**WRITTEN INSTRUCTION:**
Transcribe all of the records precisely as they are presented.

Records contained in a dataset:
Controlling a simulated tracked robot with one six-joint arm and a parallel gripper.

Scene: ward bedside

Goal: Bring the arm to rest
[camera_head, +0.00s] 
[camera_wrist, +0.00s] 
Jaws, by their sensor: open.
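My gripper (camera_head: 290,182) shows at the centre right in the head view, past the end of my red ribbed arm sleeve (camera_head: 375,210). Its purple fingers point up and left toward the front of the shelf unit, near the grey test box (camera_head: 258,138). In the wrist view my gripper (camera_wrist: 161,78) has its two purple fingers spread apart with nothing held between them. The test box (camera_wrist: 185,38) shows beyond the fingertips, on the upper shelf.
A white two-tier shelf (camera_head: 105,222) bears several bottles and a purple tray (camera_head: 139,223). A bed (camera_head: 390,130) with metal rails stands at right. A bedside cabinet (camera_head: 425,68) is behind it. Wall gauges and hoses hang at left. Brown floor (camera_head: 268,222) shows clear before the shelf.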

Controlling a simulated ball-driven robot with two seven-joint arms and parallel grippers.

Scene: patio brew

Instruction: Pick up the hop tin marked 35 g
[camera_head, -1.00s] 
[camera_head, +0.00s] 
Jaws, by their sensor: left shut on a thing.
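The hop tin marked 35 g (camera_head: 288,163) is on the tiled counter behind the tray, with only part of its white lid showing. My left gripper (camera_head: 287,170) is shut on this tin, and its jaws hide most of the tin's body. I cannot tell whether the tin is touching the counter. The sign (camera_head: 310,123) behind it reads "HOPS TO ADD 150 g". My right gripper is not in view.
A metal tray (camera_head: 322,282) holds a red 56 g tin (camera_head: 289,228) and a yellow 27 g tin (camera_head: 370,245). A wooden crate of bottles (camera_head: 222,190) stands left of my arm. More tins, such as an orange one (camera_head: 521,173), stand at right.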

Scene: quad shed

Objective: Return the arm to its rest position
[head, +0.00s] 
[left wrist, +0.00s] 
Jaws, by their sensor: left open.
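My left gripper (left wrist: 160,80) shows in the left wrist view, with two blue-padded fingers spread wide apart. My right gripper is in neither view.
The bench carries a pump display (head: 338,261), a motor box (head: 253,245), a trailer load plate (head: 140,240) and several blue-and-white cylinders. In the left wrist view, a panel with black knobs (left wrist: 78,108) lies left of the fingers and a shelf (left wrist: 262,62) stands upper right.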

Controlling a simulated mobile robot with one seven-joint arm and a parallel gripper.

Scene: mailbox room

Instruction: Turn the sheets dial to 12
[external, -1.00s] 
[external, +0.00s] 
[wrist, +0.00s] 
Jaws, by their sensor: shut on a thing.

**OUTPUT OF THE TASK:**
Controlling a simulated tracked robot with one six-joint arm and a parallel gripper.

Scene: ward bedside

Goal: Bring the arm to rest
[camera_head, +0.00s] 
[camera_wrist, +0.00s] 
Jaws, by their sensor: open.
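My gripper (camera_head: 290,182) shows at the centre right in the head view, past the end of my red ribbed arm sleeve (camera_head: 375,210). Its purple fingers point up and left toward the front of the shelf unit, near the grey test box (camera_head: 258,138). In the wrist view my gripper (camera_wrist: 161,78) has its two purple fingers spread apart with nothing held between them. The test box (camera_wrist: 185,38) shows beyond the fingertips, on the upper shelf.
A white two-tier shelf (camera_head: 105,222) bears several bottles and a purple tray (camera_head: 139,223). A bed (camera_head: 390,130) with metal rails stands at right. A bedside cabinet (camera_head: 425,68) is behind it. Wall gauges and hoses hang at left. Brown floor (camera_head: 268,222) shows clear before the shelf.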

Controlling a simulated ball-driven robot with two seven-joint arms and parallel grippers.

Scene: patio brew

Instruction: Pick up the hop tin marked 35 g
[camera_head, -1.00s] 
[camera_head, +0.00s] 
Jaws, by their sensor: left shut on a thing.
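The hop tin marked 35 g (camera_head: 288,163) is on the tiled counter behind the tray, with only part of its white lid showing. My left gripper (camera_head: 287,170) is shut on this tin, and its jaws hide most of the tin's body. I cannot tell whether the tin is touching the counter. The sign (camera_head: 310,123) behind it reads "HOPS TO ADD 150 g". My right gripper is not in view.
A metal tray (camera_head: 322,282) holds a red 56 g tin (camera_head: 289,228) and a yellow 27 g tin (camera_head: 370,245). A wooden crate of bottles (camera_head: 222,190) stands left of my arm. More tins, such as an orange one (camera_head: 521,173), stand at right.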

Scene: quad shed

Objective: Return the arm to its rest position
[head, +0.00s] 
[left wrist, +0.00s] 
Jaws, by their sensor: left open.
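My left gripper (left wrist: 160,80) shows in the left wrist view, with two blue-padded fingers spread wide apart. My right gripper is in neither view.
The bench carries a pump display (head: 338,261), a motor box (head: 253,245), a trailer load plate (head: 140,240) and several blue-and-white cylinders. In the left wrist view, a panel with black knobs (left wrist: 78,108) lies left of the fingers and a shelf (left wrist: 262,62) stands upper right.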

Controlling a simulated mobile robot with one seven-joint arm and a parallel gripper.

Scene: mailbox room

Instruction: Turn the sheets dial to 12
[external, -1.00s] 
[external, +0.00s] 
[wrist, +0.00s] 
Jaws, by their sensor: shut on a thing.

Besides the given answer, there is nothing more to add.